## begin

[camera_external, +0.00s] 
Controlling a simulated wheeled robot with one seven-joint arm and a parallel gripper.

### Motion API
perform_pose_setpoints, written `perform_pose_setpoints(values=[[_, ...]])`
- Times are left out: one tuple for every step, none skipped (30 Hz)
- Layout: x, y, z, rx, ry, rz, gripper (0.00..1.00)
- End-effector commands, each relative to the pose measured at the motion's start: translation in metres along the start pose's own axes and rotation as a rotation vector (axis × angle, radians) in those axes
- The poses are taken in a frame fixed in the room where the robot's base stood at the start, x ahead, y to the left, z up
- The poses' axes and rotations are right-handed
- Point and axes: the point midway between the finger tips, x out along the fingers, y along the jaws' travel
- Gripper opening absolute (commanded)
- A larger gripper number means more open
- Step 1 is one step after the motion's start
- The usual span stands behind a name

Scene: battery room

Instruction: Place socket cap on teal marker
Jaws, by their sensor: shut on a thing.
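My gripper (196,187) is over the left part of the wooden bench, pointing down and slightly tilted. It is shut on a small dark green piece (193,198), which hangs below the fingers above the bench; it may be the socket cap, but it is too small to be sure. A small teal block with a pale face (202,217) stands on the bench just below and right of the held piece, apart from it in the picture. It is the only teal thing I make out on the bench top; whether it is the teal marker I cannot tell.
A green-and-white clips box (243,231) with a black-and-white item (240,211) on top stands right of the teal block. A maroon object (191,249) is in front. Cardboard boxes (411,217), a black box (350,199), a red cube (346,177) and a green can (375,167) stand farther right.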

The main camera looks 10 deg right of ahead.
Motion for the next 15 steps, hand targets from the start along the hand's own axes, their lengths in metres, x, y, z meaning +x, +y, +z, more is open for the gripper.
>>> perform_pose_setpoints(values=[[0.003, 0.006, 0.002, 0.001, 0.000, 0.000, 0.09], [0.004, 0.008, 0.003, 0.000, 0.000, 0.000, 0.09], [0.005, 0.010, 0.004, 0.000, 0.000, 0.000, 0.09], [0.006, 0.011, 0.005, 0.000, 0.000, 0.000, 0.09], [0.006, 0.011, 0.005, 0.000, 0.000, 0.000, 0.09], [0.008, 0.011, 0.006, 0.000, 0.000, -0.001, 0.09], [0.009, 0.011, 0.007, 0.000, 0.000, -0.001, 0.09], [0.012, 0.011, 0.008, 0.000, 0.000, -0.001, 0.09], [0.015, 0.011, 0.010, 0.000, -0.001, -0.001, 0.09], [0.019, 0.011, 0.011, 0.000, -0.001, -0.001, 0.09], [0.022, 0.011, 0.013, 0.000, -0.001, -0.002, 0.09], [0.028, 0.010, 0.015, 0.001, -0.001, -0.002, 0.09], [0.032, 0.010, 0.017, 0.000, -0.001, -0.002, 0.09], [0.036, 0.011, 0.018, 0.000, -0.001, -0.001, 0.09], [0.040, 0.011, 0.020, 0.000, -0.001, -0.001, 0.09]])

## end

Exercise directions:
Word for word, quote the lines of the material from the first line through the line with "- The poses'", both ends included.

Solved exercise:
[camera_external, +0.00s] 
Controlling a simulated wheeled robot with one seven-joint arm and a parallel gripper.

### Motion API
perform_pose_setpoints, written `perform_pose_setpoints(values=[[_, ...]])`
- Times are left out: one tuple for every step, none skipped (30 Hz)
- Layout: x, y, z, rx, ry, rz, gripper (0.00..1.00)
- End-effector commands, each relative to the pose measured at the motion's start: translation in metres along the start pose's own axes and rotation as a rotation vector (axis × angle, radians) in those axes
- The poses are taken in a frame fixed in the room where the robot's base stood at the start, x ahead, y to the left, z up
- The poses' axes and rotations are right-handed

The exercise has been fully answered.